** YOUR OBJECTIVE **
Copy out, unchanged, every line from the start of the records to the line that contains "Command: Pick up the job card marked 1", and stop there.

— begin RECORD SET —

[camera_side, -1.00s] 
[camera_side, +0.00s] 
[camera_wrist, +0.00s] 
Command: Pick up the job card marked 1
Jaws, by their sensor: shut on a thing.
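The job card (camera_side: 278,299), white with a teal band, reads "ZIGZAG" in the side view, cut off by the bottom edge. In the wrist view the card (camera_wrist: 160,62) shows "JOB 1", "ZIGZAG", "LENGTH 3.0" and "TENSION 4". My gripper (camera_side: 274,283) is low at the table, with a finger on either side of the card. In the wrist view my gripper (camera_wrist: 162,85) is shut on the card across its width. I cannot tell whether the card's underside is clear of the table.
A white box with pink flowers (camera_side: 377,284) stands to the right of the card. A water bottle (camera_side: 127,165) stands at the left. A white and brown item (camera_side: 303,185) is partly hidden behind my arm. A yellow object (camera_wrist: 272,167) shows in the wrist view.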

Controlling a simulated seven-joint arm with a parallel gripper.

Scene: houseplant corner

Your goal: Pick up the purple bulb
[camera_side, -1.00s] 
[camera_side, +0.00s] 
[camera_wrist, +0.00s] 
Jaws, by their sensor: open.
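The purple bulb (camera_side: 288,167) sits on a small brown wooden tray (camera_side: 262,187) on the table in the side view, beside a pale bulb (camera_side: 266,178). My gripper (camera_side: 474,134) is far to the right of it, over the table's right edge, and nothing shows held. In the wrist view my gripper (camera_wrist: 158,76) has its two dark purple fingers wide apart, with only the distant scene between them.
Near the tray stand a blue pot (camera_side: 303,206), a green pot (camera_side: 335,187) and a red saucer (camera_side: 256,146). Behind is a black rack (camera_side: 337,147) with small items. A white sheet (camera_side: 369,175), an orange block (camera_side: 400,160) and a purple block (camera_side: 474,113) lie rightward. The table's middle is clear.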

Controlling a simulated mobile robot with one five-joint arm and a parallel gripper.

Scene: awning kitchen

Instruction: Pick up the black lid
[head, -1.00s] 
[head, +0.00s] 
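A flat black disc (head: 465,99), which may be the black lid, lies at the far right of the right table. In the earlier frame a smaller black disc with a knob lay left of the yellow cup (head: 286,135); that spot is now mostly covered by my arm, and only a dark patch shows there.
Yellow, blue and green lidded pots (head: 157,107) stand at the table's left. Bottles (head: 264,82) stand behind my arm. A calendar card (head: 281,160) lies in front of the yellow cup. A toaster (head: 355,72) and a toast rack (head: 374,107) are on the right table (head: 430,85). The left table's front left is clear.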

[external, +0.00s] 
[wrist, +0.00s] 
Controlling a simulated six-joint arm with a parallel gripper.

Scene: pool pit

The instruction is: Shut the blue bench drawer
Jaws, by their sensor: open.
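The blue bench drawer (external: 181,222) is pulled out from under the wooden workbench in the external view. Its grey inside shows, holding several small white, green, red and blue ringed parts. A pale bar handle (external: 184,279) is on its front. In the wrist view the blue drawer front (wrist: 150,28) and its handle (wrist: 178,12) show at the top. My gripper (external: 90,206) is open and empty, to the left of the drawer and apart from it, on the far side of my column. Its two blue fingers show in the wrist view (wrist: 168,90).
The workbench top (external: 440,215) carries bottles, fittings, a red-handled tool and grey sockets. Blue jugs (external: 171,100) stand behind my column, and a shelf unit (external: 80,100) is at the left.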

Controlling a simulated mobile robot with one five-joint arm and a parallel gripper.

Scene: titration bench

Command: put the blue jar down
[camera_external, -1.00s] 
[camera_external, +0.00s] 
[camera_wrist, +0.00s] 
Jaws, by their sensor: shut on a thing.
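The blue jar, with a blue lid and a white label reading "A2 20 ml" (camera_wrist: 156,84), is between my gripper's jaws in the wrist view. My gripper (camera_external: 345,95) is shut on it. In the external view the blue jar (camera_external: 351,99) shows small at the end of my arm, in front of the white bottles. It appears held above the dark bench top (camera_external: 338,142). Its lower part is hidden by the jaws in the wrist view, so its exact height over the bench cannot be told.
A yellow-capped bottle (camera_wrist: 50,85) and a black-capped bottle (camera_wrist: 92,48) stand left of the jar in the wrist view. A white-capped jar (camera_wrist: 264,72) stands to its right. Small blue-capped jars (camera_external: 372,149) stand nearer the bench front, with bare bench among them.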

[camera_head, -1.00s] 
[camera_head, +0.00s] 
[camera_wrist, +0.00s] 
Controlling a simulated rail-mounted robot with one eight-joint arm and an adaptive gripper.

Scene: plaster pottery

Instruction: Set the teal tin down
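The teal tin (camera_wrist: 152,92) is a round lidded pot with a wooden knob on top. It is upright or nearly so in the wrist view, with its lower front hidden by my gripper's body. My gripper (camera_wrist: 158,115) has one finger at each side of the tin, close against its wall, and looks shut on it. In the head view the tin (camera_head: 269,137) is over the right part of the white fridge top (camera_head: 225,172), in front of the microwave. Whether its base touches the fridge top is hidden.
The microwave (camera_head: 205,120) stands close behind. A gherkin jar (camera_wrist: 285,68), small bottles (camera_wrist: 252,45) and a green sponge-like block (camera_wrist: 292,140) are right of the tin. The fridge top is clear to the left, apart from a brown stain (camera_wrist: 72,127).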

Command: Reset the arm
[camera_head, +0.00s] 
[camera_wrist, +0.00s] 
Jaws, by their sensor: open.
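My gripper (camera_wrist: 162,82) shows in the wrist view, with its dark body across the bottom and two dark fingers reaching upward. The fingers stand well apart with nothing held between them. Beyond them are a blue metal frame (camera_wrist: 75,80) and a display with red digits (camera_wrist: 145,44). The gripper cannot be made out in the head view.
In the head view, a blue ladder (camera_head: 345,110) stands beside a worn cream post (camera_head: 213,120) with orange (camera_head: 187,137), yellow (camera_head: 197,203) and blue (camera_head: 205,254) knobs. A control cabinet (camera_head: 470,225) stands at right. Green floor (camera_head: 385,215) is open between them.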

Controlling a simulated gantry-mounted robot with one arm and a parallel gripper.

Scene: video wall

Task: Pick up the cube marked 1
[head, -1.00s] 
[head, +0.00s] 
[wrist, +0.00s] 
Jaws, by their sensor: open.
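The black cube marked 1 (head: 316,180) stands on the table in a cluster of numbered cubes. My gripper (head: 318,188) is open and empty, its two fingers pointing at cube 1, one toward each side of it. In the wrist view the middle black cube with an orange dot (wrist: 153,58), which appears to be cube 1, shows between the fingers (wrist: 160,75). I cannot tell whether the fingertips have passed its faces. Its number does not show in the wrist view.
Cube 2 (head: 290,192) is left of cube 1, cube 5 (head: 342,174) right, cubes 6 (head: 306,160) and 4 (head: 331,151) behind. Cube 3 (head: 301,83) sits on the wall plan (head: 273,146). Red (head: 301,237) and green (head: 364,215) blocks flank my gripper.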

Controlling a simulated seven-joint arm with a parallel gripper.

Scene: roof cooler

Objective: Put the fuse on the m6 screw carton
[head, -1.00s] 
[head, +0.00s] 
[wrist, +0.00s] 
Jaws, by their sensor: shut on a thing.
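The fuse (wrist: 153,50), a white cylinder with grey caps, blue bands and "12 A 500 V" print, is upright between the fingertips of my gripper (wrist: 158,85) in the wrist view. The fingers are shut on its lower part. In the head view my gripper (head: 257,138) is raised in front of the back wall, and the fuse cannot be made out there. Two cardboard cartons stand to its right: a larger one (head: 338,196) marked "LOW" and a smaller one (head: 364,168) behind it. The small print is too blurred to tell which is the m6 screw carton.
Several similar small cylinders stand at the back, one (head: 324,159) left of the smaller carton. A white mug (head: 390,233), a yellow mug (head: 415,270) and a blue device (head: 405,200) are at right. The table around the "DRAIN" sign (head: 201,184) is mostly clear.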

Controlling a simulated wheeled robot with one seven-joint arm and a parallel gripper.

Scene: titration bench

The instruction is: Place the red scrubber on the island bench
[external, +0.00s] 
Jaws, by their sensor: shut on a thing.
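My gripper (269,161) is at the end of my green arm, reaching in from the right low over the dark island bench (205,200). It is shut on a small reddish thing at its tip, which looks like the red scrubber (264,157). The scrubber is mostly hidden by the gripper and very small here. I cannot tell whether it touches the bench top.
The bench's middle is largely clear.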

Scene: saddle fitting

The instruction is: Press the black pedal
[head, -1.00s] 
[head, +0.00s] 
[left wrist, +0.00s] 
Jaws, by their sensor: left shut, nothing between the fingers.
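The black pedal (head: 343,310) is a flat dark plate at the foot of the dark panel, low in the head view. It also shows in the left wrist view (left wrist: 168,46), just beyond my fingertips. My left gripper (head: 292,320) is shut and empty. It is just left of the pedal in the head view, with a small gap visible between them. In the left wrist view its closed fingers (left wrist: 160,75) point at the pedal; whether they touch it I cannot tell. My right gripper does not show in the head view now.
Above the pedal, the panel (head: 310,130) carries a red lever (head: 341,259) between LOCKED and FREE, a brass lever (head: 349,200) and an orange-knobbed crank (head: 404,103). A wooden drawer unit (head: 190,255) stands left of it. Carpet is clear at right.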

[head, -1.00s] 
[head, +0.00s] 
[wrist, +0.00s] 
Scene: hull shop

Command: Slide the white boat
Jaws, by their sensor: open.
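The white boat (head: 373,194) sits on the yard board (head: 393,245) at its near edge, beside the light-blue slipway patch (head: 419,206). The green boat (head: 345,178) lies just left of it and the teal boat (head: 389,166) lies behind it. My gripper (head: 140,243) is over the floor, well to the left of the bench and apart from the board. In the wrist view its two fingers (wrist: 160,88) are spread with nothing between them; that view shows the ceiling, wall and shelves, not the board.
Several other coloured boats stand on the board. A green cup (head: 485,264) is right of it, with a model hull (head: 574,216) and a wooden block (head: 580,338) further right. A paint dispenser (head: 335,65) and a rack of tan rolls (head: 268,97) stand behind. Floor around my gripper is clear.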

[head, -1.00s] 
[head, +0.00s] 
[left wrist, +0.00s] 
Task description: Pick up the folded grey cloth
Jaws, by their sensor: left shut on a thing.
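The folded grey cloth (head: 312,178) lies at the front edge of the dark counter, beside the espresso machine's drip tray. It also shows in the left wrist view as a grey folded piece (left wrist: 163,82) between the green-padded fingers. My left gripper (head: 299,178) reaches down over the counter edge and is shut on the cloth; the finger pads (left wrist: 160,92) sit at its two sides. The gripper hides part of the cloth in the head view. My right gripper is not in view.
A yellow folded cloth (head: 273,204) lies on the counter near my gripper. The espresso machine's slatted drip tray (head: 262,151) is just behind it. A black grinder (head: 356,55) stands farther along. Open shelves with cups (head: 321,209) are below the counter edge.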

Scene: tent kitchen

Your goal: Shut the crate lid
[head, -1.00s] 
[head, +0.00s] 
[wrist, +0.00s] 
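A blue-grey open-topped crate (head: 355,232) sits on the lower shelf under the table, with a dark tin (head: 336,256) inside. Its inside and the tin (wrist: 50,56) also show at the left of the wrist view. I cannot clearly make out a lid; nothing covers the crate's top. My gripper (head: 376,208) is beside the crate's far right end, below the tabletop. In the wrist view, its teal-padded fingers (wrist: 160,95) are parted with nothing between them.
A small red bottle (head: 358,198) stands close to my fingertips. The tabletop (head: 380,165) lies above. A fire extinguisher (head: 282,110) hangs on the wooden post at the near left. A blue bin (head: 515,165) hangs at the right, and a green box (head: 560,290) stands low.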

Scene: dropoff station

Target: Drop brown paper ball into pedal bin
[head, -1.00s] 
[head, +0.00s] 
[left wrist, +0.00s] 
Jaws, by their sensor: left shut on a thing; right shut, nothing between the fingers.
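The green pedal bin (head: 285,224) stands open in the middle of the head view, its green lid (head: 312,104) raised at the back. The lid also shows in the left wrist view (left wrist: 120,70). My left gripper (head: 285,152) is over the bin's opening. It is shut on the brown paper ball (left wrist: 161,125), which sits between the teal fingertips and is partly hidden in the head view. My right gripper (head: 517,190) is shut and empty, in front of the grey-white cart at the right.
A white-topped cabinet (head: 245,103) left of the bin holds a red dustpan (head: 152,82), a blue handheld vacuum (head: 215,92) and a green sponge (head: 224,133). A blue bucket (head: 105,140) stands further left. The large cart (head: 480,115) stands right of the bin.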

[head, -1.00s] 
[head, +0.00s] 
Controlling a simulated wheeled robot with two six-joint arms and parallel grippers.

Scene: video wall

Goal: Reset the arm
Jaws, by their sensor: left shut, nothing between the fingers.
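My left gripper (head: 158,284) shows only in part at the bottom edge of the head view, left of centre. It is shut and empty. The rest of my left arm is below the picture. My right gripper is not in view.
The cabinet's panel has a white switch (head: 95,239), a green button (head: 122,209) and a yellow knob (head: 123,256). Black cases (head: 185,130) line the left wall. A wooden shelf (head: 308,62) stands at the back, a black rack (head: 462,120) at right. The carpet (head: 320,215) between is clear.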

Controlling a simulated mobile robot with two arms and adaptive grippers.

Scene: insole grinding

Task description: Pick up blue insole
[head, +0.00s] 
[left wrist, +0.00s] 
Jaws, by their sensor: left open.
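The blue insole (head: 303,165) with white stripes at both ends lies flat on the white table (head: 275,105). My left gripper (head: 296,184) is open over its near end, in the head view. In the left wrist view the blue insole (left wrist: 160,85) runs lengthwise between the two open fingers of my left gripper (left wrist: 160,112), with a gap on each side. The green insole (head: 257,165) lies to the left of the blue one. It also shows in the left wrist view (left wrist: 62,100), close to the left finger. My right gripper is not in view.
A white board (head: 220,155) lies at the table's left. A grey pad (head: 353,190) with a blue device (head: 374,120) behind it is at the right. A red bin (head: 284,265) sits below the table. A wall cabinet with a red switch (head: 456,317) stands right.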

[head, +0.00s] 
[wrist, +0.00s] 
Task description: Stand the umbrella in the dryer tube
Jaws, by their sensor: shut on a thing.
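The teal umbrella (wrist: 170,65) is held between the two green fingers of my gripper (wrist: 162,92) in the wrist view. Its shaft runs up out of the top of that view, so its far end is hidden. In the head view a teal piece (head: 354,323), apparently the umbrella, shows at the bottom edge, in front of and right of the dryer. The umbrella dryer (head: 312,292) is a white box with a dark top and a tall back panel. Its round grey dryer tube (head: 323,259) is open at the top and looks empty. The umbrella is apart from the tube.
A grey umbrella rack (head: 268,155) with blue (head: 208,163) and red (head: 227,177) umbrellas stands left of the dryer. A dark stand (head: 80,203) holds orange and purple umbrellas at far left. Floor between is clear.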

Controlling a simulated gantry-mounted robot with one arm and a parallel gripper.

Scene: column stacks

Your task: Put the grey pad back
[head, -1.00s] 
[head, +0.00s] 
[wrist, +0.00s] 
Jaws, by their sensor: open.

— end RECORD SET —

** THE RESULT **
[camera_side, -1.00s] 
[camera_side, +0.00s] 
[camera_wrist, +0.00s] 
Command: Pick up the job card marked 1

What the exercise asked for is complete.